— REQUIRED TASK —
Reproduce the data below in full and exclude every picture.

— MATERIAL —
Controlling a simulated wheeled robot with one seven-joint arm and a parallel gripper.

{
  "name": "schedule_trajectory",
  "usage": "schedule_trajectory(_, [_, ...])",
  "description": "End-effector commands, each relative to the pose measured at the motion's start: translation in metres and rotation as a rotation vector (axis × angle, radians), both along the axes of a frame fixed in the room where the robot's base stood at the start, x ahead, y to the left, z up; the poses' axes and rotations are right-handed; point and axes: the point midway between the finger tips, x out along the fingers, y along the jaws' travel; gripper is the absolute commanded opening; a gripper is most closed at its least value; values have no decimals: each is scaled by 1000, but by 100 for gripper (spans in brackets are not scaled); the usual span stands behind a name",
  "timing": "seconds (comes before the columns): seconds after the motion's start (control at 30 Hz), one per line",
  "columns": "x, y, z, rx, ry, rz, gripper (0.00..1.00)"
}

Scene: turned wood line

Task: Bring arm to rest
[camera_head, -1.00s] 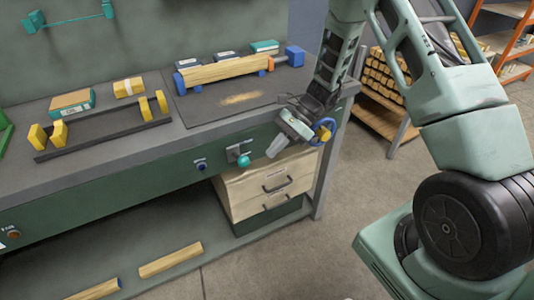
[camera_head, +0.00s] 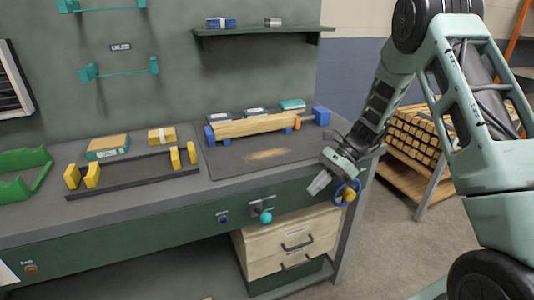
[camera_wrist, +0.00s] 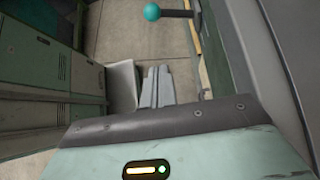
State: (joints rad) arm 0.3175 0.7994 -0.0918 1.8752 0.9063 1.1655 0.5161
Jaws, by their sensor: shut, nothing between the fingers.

— RESULT OF THIS TASK —
Controlling a simulated wheeled robot with one seven-joint arm and a parallel gripper.

{
  "name": "schedule_trajectory",
  "usage": "schedule_trajectory(_, [_, ...])",
  "description": "End-effector commands, each relative to the pose measured at the motion's start: translation in metres and rotation as a rotation vector (axis × angle, radians), both along the axes of a frame fixed in the room where the robot's base stood at the start, x ahead, y to the left, z up; the poses' axes and rotations are right-handed; point and axes: the point midway between the finger tips, x out along the fingers, y along the jaws' travel; gripper is the absolute commanded opening; a gripper is most closed at its least value; values have no decimals: each is scaled by 1000, but by 100 for gripper (spans in brackets are not scaled); the usual span stands behind a name",
  "timing": "seconds (comes before the columns): seconds after the motion's start (control at 30 Hz), one per line",
  "columns": "x, y, z, rx, ry, rz, gripper (0.00..1.00)"
}

Scene: turned wood line

Task: Bring arm to rest
[camera_head, -1.00s] 
[camera_head, +0.00s] 
[camera_wrist, +0.00s] 
State: (joints rad) arm 0.3175 0.7994 -0.0918 1.8752 0.9063 1.1655 0.5161
Jaws, by their sensor: shut, nothing between the fingers.

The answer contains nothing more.